Salesians too often feel obliged to spend lots of energy finding resources to aid the functioning and development of the centre, finding it difficult to develop their more specific mission, which is the educative and Salesian animatiion of the educative community.



    1. Finding work for the young people who have completed their formation


An important indicator of the effectiveness of professional training is the ability to lead the young to find work and fit in positively with it; this is the only way of guaranteeing the results of the training received and avoiding emigration or falling by the wayside.


But in many poor, precarious situations, this is difficult: work is scarce, insecure and offers little prospect of professional progress; the rights of the young in these cases are not well respected, and too often one sees a mentality of easy, quick financial gain, without concern for the future.

These same young people who, their training over, find work, need to be accompanied and supported in fitting in, and to continue their training. All these concerns require a global project that considers more than just courses, but also sees to ensuring that the formative phase includes practical work experience with businesses, to guarantee that those who are finishing will find work, to foster their experiences of self-employment, to help businesses work together in the formational accompaniment of the young they employ, etc. A project of this kind usually is beyond the resouces of a single educative community.

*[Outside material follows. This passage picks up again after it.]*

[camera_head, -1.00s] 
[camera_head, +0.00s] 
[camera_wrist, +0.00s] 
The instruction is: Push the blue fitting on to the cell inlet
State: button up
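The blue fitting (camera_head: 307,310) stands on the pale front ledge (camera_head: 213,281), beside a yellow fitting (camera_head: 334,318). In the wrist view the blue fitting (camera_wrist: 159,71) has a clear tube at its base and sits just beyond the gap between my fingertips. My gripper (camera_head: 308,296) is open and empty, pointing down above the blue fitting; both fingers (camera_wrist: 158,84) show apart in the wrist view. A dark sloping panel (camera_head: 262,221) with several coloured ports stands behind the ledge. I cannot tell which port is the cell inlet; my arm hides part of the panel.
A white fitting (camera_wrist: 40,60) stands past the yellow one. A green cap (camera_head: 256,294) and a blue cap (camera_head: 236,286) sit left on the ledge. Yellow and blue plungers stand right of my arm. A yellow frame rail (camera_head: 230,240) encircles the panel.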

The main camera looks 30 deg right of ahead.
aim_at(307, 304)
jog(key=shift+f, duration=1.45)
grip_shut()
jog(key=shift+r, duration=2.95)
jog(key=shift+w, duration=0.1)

    1. Integration of these works and services into the educative and Pastoral Plan of the Province


Sometimes some of these works and services come about through the initiative of a confrere or community but more complete development means that it is the province as such that takes up the project and guarantees its continuity, effectiveness and Salesian quality.

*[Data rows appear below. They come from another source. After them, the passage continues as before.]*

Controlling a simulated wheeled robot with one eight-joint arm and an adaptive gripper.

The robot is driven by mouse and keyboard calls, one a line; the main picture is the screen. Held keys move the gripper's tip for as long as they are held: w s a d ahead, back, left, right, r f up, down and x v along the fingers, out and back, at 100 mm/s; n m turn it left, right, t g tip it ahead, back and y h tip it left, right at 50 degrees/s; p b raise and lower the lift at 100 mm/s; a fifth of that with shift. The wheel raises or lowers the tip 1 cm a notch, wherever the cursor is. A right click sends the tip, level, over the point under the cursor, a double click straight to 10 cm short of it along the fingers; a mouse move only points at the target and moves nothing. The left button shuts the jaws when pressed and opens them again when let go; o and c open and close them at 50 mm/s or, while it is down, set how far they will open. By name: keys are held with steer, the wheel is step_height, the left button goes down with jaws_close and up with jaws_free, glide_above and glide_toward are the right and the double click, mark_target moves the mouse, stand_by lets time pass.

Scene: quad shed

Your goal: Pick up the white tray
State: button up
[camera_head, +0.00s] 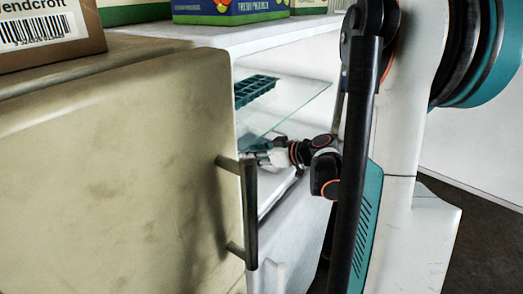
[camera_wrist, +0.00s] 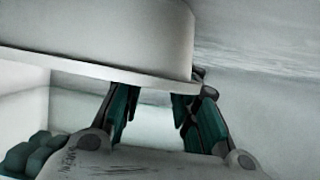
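The white tray (camera_wrist: 100,35) fills the upper left of the wrist view as a pale, smooth body with a projecting rim. My gripper (camera_wrist: 155,108) is at this rim, its dark and teal fingers spread with a clear gap between them. The fingertips partly disappear at the rim, so contact cannot be told. In the head view my gripper (camera_head: 265,152) reaches into the open fridge below the glass shelf. The tray cannot be made out clearly there.
The glass shelf (camera_head: 300,97) is just above my gripper, with a teal moulded tray (camera_head: 255,89) on it. The open fridge door (camera_head: 110,170) with its dark handle (camera_head: 250,215) stands at left. Boxes, including a cardboard one (camera_head: 50,30), sit on top.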

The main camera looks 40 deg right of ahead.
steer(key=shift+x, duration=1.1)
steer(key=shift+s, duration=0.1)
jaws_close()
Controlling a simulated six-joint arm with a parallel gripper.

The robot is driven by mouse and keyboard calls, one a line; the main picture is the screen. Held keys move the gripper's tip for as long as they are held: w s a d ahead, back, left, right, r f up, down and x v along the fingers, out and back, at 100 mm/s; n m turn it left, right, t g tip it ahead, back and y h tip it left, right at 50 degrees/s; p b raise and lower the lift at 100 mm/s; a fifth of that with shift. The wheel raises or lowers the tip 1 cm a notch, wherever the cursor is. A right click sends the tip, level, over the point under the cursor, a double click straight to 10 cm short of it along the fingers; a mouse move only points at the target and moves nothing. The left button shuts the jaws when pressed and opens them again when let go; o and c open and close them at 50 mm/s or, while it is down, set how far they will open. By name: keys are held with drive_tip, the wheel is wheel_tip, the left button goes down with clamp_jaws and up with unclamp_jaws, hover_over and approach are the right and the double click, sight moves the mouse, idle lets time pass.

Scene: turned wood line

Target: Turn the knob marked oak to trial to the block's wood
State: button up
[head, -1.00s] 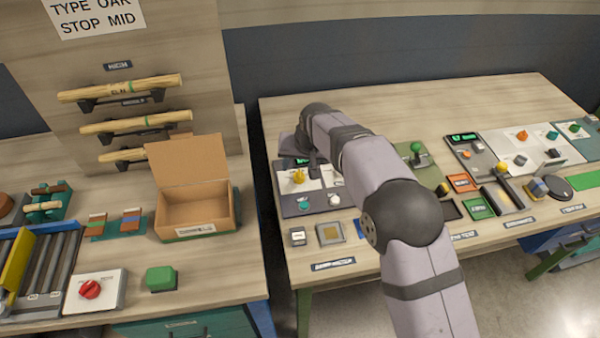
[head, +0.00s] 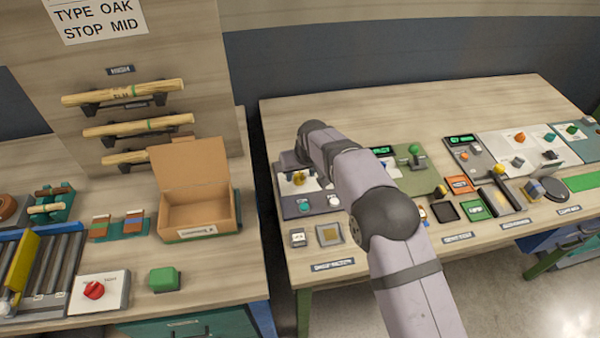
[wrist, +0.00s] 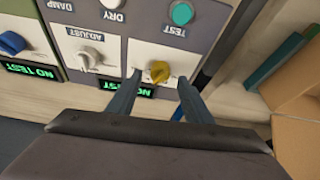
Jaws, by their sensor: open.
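A yellow knob (wrist: 159,72) sits on a white plate of the grey panel (wrist: 205,38), beside a partly hidden green "NO" display. My gripper (wrist: 158,79) is open, with one finger on each side of the yellow knob. I cannot tell whether either finger touches it. In the head view the yellow knob (head: 297,178) is partly covered by my arm, and the fingers are not clear there. No oak mark on the knob is readable. A small brown block (head: 331,233) lies on a grey plate in front of the panel.
A grey knob marked ADJUST (wrist: 90,58), a teal TEST button (wrist: 182,13) and a white DRY button (wrist: 111,3) are close by. An open cardboard box (head: 197,210) stands on the left bench. A wall sign (head: 95,18) reads TYPE OAK STOP MID.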

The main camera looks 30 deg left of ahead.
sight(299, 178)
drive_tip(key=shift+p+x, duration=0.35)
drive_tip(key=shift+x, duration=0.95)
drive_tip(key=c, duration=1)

Educational attention given to young workers should not only be the concern of some confreres or works in the province, but should involve everyone in a network following a broad project which every work can give its own specific contribution to. This means that the attention is written into the SEPP of the province and involves the various animation teams, especially those responsible for the school, marginalisation and social services. There is still a long way to go for this.



    1. Self-sustainability of professional training centres and work readiness programmes.


The financial continuity of professional training centres, with the growing cost of maintenance and investment, is of considerable concern in many provinces. The Mission and development OFfices and NGOs have supported the early steps taken by many of these centres, presenting their projects to international funding organisations; but this help is not enough for the long term; other sources of funding have to be found, bearing in mind especially that many of these centres cannot survive on the contributions of their pupils and their families nor from state subsidies. There has to be thought given to production projects which can ensure this funding.


Setting up these projects requires people who are prepared for managing production enterprises, people who understand the techniques of business financing, the world of marketing and market research etc., something relatively rare amongst us and our lay collaborators.


This production initiative must also always respect the formational and educational nature of the centre, without imposing formation requirements on production needs.



  1. Some basic requirements to see to



I will just point out two important ones, hoping you will suggest others in our conversation.


In responding to these concerns it is especially necessary to foster, amongst SDBs and the educative community a mindset which is more sensitive to the working world so that attention to these young people who are setting out for work may be something that all Salesian communities share. This requires:


. A greater awareness of the working world and its principle tendencies and phenomena by Salesians and communities, gained through ongoing effort to be informed, to discern and have a critical approach toe verything that arises and is expressed in the world of work.


. A systematic and profound social formation which ensures in us and the young in our works a more sympathetic approach and a grater capacity for effective commitment to justice. This presupposes a more complete and systematic awareness of the Church's Social Teaching, and collaboration in concrete solidarity projects


. A special attention to young workers or young unemployed in our works, especially in Oratories, youth centres, parishese, hostels, groups etc, facilitating acceptance, and proactivness on their part, a method that eases their integration into their setting, initiatives which respond to their more felt needs.


. renewal of a pedagogy of work in our Salesian educative and pastoral proposal, overcoming a pedagogy which is often too intellectual and selective.


together with this a renewal of our thinking is also needed in order to foster a new method of educative and pastoral work by means of projects and processes carried out through collaboration and networking.


Our way of working is often too sectorial: each work or sector only concerns itself with its own specific fields, without perceiving that today a truly effective operation requires working on multiple aspect contemporaneously, which influence the reality we seek to transform. For example: if we want to educate young people so they can fit into the working world responsibly, it is not enough just to think of their technical, professional training, but we have to get them to fit into the complex world of work so we can foster new experiences and possibilities of collaboration amongst the young; we also have to concern ourselves with transforming the local area so it will allow new work initiativesand development, so youngsters who have been professionally trained don't have to go elsewhere to seek work, and can be helped where they are to create and develop their ability to serve everyone


Formation, creating work, human, working support and accompaniment, helping develop the local area, etc. these are the elements of a broad project which, it it were to become sectoralised, would lose much of their possibilities.


evidently a project of the kind cannot normally be carried out by just one institution, and requires that many others work together so that different points of view and different skills converge and collaborate towards a common objective.


This way of working through wide-reaching projects and through networking is as yet barely developed amongst us but we can see its results especially in this field of the promotion and education of the young beginning work; this is why it also becomes an important concern for the Department.



Here then are the elements that I regard as important for properly setting up Salesian Professional training.


I am sure that your experience in fostering and sustaining these centres and initiatives of professional training over the years around the Salesian world can enrich and fill in the vision presented here.


All together, sharing the same frame of reference: criteria, objectives, priorities, we will succeed in renewing and giving full significance to this field which is so characteristic of our mission: the education of young people setting out to work.





Pascual Chavez V.

General House Rome, 6 June 2009


1 Cf. Project of Animation and Government of the Rector Major and his Council. AGC 380 p. 39.